Maciej Sobiech Maciej Sobiech
44
BLOG

Porządki

Maciej Sobiech Maciej Sobiech Polityka Obserwuj notkę 2

Może to rześkie gruzińskie powietrze, a może fakt, że nie mogę ostatnio za bardzo spać, ale w każdym razie z jakiegoś powodu ostatnio mnie nosi. Z tego względu, zrobiłem porządki na blogu i powywalałem śmieci. 

Jak wyszło? No, jak to w życiu -- różnie; kwadratowo i podłużnie. Niektóre wpisy mi się udały, ale straciły aktualność. Inne były nawet niezłe, ale z kolei ja straciłem nimi zainteresowanie. Niektóre okazały się po namyśle zbyt kontrowersyjne i niepotrzebne, więc też je skasowałem.
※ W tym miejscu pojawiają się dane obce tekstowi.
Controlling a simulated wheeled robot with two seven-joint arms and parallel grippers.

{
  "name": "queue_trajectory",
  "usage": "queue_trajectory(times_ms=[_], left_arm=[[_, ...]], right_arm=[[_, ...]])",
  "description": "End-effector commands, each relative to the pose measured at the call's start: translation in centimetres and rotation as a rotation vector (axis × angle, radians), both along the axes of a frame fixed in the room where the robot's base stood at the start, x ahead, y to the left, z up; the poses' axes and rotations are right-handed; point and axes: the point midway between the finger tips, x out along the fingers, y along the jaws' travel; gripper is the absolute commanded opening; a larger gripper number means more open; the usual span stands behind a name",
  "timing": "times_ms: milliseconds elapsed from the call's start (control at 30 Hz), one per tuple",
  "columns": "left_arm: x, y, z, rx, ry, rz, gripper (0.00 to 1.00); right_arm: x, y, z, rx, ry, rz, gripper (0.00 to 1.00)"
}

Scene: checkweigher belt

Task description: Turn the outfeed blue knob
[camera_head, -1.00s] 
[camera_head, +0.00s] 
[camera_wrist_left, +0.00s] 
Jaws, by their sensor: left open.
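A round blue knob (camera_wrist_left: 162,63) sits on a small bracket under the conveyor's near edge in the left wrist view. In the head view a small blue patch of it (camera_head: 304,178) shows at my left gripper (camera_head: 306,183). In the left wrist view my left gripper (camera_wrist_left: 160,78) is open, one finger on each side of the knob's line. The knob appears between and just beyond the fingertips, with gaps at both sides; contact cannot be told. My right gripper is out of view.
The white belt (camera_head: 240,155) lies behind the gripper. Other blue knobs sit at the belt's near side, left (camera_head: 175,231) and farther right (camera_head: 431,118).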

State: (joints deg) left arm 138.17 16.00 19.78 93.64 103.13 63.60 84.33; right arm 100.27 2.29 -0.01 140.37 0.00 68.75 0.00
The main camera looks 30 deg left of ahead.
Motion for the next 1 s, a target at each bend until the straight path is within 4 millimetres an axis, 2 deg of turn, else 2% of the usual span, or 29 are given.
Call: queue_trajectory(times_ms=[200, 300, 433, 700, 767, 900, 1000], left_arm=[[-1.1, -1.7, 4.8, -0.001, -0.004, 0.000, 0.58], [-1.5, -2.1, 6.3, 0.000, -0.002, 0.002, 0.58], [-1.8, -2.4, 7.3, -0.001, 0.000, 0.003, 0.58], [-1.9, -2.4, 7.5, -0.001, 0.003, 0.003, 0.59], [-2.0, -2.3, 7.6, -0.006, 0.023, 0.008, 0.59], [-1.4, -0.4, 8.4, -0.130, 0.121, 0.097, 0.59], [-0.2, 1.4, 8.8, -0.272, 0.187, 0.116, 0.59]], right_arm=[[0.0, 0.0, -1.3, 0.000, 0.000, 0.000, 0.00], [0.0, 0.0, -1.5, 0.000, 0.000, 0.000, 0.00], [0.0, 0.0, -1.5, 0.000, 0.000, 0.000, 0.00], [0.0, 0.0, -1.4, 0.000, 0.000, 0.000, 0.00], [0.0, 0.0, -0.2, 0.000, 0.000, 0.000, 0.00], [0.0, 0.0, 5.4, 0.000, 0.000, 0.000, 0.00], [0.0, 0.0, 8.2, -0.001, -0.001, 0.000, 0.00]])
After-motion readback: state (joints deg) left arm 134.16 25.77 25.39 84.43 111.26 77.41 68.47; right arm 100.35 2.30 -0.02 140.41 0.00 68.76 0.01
Generalnie jestem z siebie dość zadowolony, bo choć mój blog wielkiej kariery nie robi, to chyba udało mi się powiedzieć tu i tam coś względnie ciekawego.
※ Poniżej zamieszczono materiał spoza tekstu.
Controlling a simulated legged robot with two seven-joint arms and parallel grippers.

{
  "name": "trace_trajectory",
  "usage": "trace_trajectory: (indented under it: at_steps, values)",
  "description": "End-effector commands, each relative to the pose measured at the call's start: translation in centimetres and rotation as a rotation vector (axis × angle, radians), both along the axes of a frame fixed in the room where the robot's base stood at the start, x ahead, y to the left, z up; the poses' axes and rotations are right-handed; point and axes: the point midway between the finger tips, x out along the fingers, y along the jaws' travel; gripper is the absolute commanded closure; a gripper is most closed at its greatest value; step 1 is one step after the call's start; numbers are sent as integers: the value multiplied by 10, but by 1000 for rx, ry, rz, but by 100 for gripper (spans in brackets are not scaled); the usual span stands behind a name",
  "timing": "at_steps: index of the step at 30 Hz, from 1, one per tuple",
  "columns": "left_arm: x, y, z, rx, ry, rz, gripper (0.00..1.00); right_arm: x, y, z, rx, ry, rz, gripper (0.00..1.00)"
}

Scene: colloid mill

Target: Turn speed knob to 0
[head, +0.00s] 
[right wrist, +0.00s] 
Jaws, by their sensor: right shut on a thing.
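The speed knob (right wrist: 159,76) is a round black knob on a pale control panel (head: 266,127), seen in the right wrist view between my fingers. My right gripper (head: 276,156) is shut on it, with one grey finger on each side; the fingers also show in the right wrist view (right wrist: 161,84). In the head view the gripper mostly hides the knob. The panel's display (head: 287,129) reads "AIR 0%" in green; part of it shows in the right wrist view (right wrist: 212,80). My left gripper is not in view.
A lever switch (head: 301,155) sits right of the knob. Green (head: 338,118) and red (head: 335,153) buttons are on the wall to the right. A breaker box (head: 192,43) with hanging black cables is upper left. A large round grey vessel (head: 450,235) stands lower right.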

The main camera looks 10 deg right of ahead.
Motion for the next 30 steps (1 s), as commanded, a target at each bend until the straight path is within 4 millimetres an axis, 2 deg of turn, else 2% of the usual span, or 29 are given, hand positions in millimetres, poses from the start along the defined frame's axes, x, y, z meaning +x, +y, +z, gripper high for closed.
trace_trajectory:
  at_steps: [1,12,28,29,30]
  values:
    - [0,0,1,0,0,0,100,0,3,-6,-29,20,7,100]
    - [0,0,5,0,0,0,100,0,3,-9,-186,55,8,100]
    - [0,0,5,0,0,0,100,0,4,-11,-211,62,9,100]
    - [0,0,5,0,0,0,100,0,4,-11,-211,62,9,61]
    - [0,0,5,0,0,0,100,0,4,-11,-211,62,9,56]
Niestety, były również i takie wpisy, z których nie mogę być dumny. I te kasowałem z prawdziwym uczuciem ulgi.

Jakie? No cóż, chyba każdy się domyśla jakie. Aby była jasność: stanowiska w kwestiach wojny, pokoju i dyplomacji nie zmieniłem, mimo iż dostrzegam w moim dawnym podejściu pewną naiwność. Wciąż uważam, że lepszy najgorszy pokój niż najlepsza wojna, może poza wypadkami naprawdę skrajnymi; i wciąż twierdzę, że w dyplomacji trzeba rozmawiać z każdym, nawet jeśli oznacza to nurkowanie w szambie. Tym niemniej, jest substancja i są przypadłości -- i pewnej retoryki, niezależnie od intencji, po prostu nie powinno się w infosferze używać, bo przypadkowo można się wpisać w nurt, w który ja w każdym razie bardzo bym się wpisać nie chciał. Klasycznie, teoretyzowanie i abstrakcje zderzyły się z życiem. Co innego pisać o dyktaturach z wygodnego krzesła w wolnym i spokojnym Sosnowcu, a co innego na własne oczy zobaczyć, jak ta ruska patologia, ten chory, niegodny człowieka system, wgniata ludzi w ziemię, niszczy ich życia, terroryzuje ich bliskich, nasyła na nich płatnych zbirów, a na poziomie społecznym wpycha ogół w biedę tak, aby pozbawić go możliwości politycznego protestu, samemu pasąc się na praniu pieniędzy i pseudo-inwestycjach. Kiedy zaś to wszystko zaczyna dotyczyć kogoś bliskiego, wtedy w ogóle optyka się zmienia. Być może jestem teraz politycznie głupszy, niż byłem -- ale na pewne rzeczy zgodzić się nie mogę, nawet za cenę mądrości.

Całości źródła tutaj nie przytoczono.